Another thing that makes us kind of different is that most Episcopalians don't spend too much time talking about hell. Some denominations make it seem like we were all born evil and have to do a lot of hard work to stay out of hell. We tend to believe that God made us very good, that God's love for us is greater than we can imagine, and that God's grace will ultimately do most of the hard work in keeping us out of hell. Of course, that doesn't mean we get to live crazy, sinful lives. It just means that we believe God is not a God who holds our humanity against us, especially since God's the one who created us.

Love God.
Love others.
The rest are details.
                     -- Jesus (Matthew 22:37-40)

How Episcopalians Worship

Q. What's a typical service like?

At most Episcopal Churches, a typical Sunday service has two parts: the Word (lessons) and Communion. The Word is where we hear Scripture/Bible readings, say our prayers, and listen to the sermon. Communion is where we share the Bread and Wine as Jesus commanded us to do before he died.

Q. What kind of music do Episcopalians use?

Music is a big part of our worship. Some Episcopal churches only use the hymnal with an organ and choir, others provide a blend using more modern instruments such as guitar and singing. At St. Paul's, we are blessed with a wonderful pipe organ and a small, but very talented choir.

Q. Can anybody come?

All are welcome. We believe that God does not restrict anyone from coming to God's table, so neither do we. All are allowed to come and worship, and all are allowed to take Communion with us.

Other Random Questions We Get

Q. What about the Church?

The Episcopal Church is rooted in a representative form of church government. The national church has a Presiding Bishop, Katharine Jefferts Schori, who presides over the national church in conjunction with the elected legislature, known as The General Convention.

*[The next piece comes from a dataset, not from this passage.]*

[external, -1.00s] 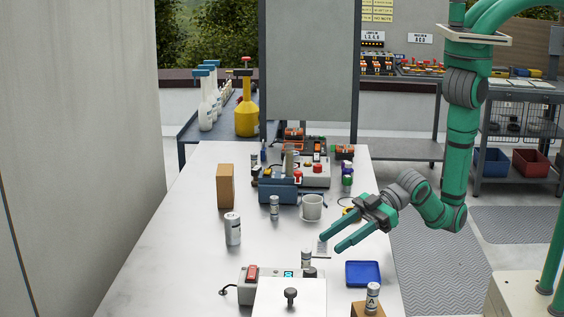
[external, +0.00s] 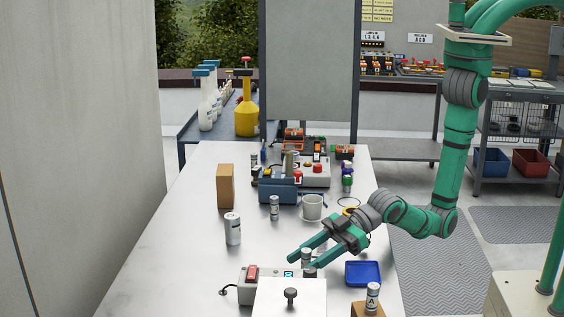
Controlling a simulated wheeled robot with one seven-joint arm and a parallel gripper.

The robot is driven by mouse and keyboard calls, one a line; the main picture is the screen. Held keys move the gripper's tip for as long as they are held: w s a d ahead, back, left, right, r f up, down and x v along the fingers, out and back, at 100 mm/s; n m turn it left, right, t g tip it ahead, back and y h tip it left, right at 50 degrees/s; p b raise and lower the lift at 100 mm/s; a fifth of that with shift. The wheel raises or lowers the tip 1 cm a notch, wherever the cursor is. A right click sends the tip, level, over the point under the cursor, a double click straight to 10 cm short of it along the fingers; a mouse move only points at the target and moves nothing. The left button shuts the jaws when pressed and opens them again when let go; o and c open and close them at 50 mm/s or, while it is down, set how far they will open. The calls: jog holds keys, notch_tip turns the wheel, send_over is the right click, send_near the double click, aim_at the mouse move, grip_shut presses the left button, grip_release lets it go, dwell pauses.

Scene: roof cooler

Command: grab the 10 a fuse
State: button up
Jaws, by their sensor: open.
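Several silver cylinders that look like fuses are on the table; their ratings are too small to read, so I cannot tell which is the 10 A fuse. One cylinder (external: 306,255) stands at the back of the grey control box and shows between my gripper's fingers. My gripper (external: 300,262) is open, with its fingers pointing left and down. I cannot tell whether they touch the cylinder. A larger cylinder (external: 233,229) and a small one (external: 274,208) stand upright further left. Another cylinder (external: 372,296) marked A stands on a brown block at the front right.
The control box (external: 249,286) has a red switch and a white panel (external: 291,298) with a black knob in front. A blue tray (external: 363,273) lies right of it. A white cup (external: 312,206) and a brown block (external: 225,186) stand behind. The table's left side is clear.

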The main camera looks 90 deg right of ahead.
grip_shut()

The Episcopal Church is divided into 110 dioceses which are geographical units including an entire state or a portion of a state. These dioceses are grouped together into nine provinces. Each diocese is led by a Bishop (for the diocese of Massachusetts, its M. Thomas Shaw, SSJE, with two assistants, called Suffragan Bishops, Gayle Harris and Bud Cederholm). For administrative purposes, our diocese is divided into deaneries. St. Paul's is part of the Concord River Deanery.

For more information about Episcopalian structure and tenets, please read A People Called Episcopalians: A Brief Introduction to Our Peculiar Way of Life, by the Reverend Dr. John H. Westerhoff, and Vestry Guide, published by the Episcopal Diocese of Massachusetts. The above information is taken from both publications.

Q. Why are your pastors called "priests"?

It's an old tradition that goes way back to our earliest roots when we were once part of the Roman Catholic Church. Really, our priests aren't much different from most pastors. They lead church services; they pray for their congregations and the world; they teach and learn; they counsel; and they visit those in need.

Q. What role do women play?

We believe God created both male and female in God's image and therefore do not discriminate. Women can have any role in the Episcopal Church that men can, including deacons, priests, and bishops. In fact, the new presiding bishop of the entire Episcopal Church happens to be a woman. You can read more about the the 26th Presiding Bishop, The Most Reverend Katharine Jefferts Schori, here.

Q. What about homosexuality?

The Episcopal Church is working hard right now to listen to God about homosexuality, and we're doing that by praying and by listening to scripture, tradition, science, and one another. It's hard work, but we feel that it's worth it. At St. Paul's, we believe that God does not exclude anyone from God's table, so all are invited to worship regardless of sexual orientation.